Synopsis
The Making of the African Road offers an account of the long-distance road in Africa. Being a latecomer to automobility and far from saturated mass mobility, the African road continues to be open for diverging interpretations and creative appropriations. The road regime on the continent is thus still under construction, and it is made in more than one sense: physically, socially, politically, morally and cosmologically.

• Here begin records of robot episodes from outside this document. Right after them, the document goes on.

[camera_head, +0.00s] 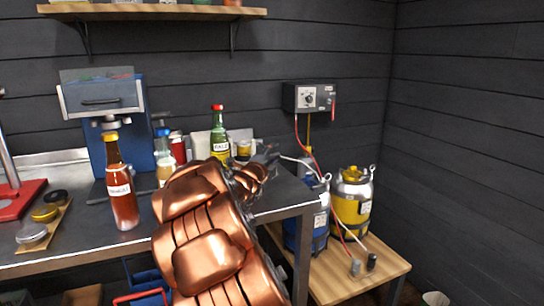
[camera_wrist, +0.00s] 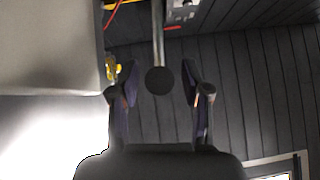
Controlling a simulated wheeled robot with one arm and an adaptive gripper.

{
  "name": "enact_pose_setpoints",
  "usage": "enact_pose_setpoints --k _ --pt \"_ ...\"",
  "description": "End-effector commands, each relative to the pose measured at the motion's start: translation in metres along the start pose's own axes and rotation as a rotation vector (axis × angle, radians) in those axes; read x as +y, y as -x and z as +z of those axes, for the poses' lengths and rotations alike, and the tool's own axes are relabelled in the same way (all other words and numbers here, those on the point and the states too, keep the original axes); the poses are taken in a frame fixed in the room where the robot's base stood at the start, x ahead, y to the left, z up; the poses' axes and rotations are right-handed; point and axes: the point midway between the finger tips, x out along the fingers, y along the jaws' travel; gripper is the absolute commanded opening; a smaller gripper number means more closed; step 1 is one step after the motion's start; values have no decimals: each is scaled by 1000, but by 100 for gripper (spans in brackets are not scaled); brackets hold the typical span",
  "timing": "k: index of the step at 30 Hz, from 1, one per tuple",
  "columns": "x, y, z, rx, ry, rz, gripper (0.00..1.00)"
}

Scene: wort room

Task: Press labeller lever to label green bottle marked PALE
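The green bottle (camera_head: 219,148) marked PALE, with a red cap, stands upright at the back of the bench in the head view. A pale grey body (camera_head: 201,145), perhaps the labeller, shows partly behind it. In the wrist view a grey rod (camera_wrist: 158,30), which looks like the lever, ends in a round black knob (camera_wrist: 159,80). My gripper (camera_wrist: 159,88) is open, with one finger on each side of the knob and gaps on both sides. In the head view my copper-coloured arm hides part of the bench, and my gripper (camera_head: 270,157) is small and partly hidden right of the bottle.
A brown bottle (camera_head: 122,196) stands at the front left of the bench, before a blue machine (camera_head: 124,150). Jars and a small bottle stand between. Blue (camera_head: 320,222) and yellow (camera_head: 352,208) kegs stand on a low wooden table (camera_head: 345,275) at right. A control box (camera_head: 300,97) hangs above.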

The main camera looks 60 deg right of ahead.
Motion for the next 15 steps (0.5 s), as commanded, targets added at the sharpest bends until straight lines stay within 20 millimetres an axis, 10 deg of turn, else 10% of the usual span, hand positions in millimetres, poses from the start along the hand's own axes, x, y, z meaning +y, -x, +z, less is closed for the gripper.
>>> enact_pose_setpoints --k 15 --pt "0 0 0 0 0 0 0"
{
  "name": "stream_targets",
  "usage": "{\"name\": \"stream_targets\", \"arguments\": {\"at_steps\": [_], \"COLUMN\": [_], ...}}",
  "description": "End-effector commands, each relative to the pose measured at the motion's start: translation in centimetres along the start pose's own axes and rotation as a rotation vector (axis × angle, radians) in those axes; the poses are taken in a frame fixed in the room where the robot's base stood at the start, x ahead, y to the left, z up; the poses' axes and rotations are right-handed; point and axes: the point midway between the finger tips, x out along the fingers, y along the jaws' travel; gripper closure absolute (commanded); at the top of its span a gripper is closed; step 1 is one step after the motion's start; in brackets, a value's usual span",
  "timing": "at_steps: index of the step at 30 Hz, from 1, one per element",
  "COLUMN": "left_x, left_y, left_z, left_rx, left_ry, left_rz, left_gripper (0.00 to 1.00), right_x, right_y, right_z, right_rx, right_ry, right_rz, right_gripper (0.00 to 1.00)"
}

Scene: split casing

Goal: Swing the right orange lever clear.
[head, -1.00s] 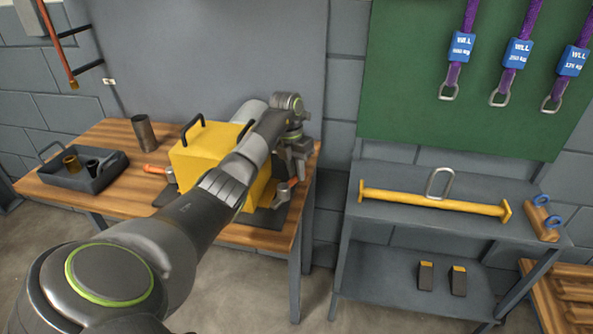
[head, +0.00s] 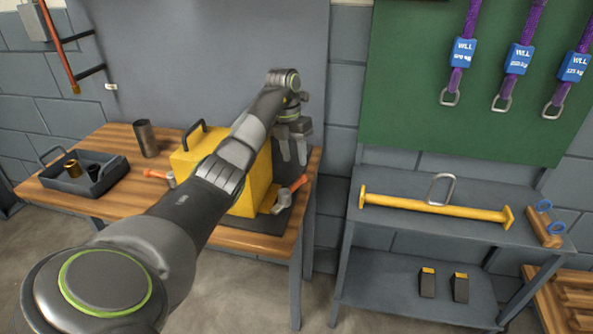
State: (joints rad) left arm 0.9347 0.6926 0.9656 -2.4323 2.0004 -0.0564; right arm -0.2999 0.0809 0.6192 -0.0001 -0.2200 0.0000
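The yellow casing (head: 258,180) stands on a dark mat on the wooden bench, partly hidden by my left arm. The right orange lever (head: 297,184) is at the casing's lower right and points outward, up and to the right in the picture, away from the casing. The left orange lever (head: 155,173) points outward on the other side. My left gripper (head: 294,158) hangs fingers-down above the right lever, apart from it. Its two fingers are spread with nothing between them. My right gripper does not show.
A dark tray (head: 122,182) with small cylindrical parts and a dark metal cup (head: 146,139) stand on the bench's left. A grey shelf (head: 400,228) with a yellow bar (head: 430,205) stands at the right, past a gap. A grey panel rises behind the bench.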

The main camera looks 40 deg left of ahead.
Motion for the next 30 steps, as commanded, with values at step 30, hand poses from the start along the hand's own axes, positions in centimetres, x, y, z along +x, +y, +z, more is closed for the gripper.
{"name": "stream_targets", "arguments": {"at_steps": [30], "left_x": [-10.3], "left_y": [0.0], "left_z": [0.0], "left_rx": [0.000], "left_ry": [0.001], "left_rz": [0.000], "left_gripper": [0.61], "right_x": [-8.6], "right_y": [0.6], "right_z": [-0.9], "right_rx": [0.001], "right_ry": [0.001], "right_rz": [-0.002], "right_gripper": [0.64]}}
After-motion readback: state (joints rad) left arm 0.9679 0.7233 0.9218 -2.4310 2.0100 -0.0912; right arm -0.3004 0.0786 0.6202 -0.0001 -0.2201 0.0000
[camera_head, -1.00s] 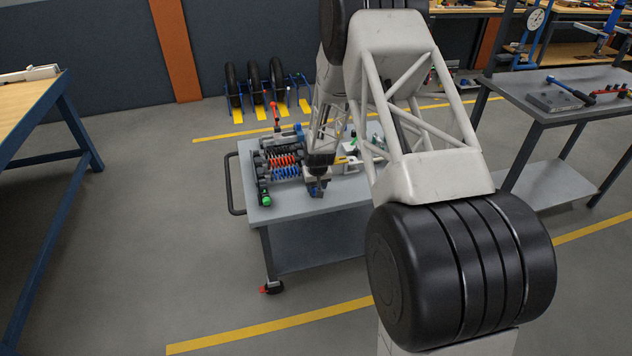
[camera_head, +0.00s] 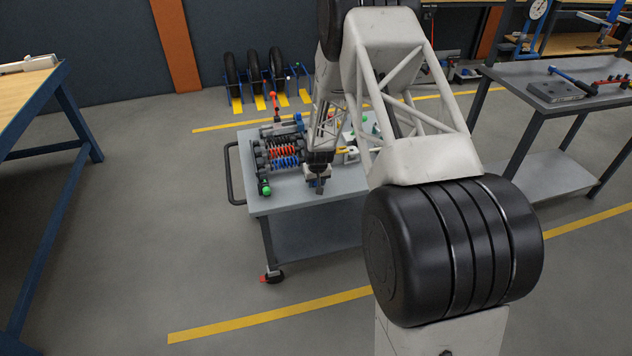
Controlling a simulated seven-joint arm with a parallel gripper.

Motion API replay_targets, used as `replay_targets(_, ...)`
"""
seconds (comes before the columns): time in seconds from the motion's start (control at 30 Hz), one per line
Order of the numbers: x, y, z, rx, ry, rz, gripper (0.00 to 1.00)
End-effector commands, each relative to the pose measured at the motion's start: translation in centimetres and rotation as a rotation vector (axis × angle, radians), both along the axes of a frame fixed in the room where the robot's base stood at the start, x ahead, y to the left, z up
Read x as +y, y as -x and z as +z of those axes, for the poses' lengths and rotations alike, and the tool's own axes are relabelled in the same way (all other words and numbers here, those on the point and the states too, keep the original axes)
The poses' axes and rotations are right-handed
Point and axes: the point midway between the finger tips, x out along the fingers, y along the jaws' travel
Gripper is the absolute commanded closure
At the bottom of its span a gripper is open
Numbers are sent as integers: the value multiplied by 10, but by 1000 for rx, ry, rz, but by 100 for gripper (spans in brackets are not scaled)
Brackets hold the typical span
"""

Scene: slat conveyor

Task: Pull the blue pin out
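My gripper (camera_head: 318,187) points down over the front part of the grey cart top (camera_head: 285,198), right of the spring assembly. It is small and dark here, and I cannot tell whether its fingers are open or shut. A small blue patch shows at the fingers; I cannot tell whether it is a pin or part of the gripper. The spring assembly (camera_head: 282,150) has black, red and blue coils between dark end blocks. A blue part (camera_head: 299,122) shows behind it. No blue pin can be made out clearly; my arm hides part of the cart.
A green-ended part (camera_head: 265,188) and a red-topped lever (camera_head: 276,107) stand on the cart. A cart handle (camera_head: 232,175) sticks out left. A grey table (camera_head: 560,75) with tools stands right, a workbench (camera_head: 30,85) left. The floor in front is open.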

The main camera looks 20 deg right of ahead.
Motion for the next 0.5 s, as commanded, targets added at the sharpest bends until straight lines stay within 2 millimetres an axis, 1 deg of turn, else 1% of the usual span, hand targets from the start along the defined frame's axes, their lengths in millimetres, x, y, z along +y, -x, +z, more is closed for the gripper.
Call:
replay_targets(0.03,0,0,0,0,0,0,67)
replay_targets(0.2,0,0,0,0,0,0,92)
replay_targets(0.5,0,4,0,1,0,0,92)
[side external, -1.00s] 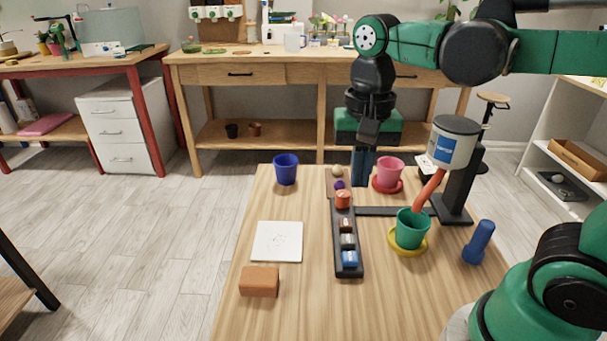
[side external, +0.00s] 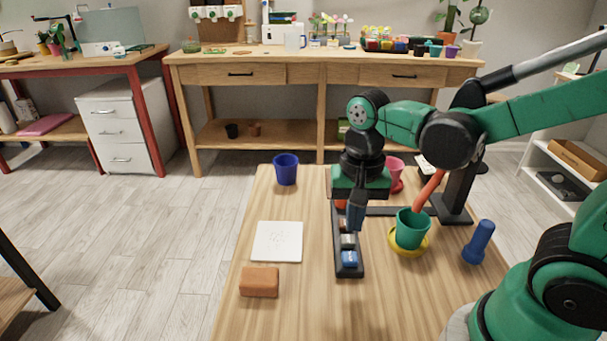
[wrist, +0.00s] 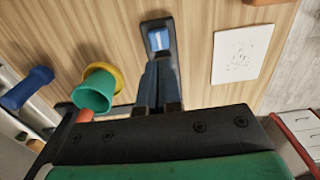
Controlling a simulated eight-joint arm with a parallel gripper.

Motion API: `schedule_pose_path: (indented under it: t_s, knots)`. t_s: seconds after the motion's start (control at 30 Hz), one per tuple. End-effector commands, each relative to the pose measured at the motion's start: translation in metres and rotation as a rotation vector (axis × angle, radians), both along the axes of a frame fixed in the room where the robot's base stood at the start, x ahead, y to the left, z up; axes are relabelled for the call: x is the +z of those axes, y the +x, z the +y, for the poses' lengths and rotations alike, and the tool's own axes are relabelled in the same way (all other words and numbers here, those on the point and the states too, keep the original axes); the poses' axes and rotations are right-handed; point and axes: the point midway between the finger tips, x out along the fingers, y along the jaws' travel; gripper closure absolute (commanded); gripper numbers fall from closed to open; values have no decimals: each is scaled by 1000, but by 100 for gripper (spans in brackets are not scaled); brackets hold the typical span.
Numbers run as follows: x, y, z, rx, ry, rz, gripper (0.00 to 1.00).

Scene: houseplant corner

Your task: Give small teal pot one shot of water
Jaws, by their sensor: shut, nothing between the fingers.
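The small teal pot (side external: 411,229) stands upright on a yellow saucer (side external: 424,247) at the table's right. The lower end of an orange spout (side external: 430,187) is at its mouth. A black strip (side external: 346,272) with several coloured blocks, perhaps buttons, runs along the table left of the pot; a blue block (side external: 349,258) is at its near end. My gripper (side external: 355,228) is shut and empty, pointing down over the strip. It hides part of the row. In the wrist view, the fingertips (wrist: 158,66) appear close to the blue block (wrist: 158,40); contact is not clear. The pot (wrist: 95,92) shows left of them.
A blue pot (side external: 286,169) stands at the far left. A pink pot (side external: 396,168) is partly behind my arm. A white card (side external: 277,241) and brown block (side external: 259,281) lie left of the strip. The front centre is clear.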

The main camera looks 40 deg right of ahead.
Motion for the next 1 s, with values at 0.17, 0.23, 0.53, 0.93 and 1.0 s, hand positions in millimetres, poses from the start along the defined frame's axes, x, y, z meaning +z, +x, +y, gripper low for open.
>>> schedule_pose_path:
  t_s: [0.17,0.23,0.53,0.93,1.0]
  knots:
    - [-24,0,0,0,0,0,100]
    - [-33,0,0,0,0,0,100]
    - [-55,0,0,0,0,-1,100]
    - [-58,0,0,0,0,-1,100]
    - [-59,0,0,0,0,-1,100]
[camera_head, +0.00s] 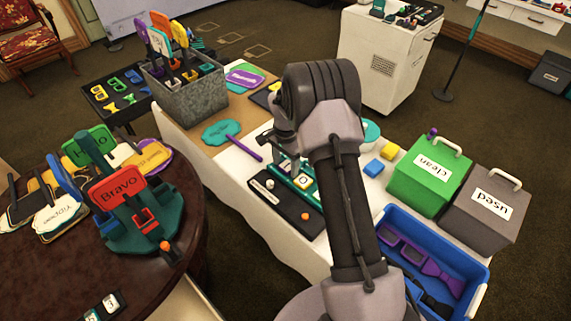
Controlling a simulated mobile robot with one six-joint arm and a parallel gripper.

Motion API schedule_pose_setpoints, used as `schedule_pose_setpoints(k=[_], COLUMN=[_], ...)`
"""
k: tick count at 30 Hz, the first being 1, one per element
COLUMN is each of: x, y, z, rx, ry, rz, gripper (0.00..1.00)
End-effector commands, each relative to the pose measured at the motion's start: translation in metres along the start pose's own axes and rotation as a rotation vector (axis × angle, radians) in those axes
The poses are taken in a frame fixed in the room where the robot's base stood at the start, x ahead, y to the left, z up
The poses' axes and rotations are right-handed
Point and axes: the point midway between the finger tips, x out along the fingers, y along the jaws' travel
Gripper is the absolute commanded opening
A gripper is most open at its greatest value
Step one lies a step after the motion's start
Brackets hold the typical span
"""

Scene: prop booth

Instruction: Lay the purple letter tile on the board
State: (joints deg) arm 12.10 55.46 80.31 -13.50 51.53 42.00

The contributions to this volume provide first-hand anthropological insights into the infrastructural, economic, historical as well as experiential dimensions of the emerging orders of the African road.
Contributors are: Kurt Beck, Amiel Bize, Michael Bürge, Luca Ciabarri, Gabriel Klaeger, Mark Lamont, Tilman Musch, Michael Stasik, Rami Wadelnour.
About the Author
Kurt Beck (Prof. Dr.), Chair of Anthropology at the University of Bayreuth, has published mainly on the anthropology of the Sudan.
Gabriel Klaeger (Dr.) works at the Institute of Social Anthropology, Goethe University Frankfurt. His PhD thesis is entitled Speed Matters: An Ethnography of a Ghanaian Highway.
Michael Stasik (M.A.) works at the Chair of Anthropology, University of Bayreuth. His PhD thesis is entitled Station Ventures: Road Transport, Roadside Economies and Urban Hustle in Ghana.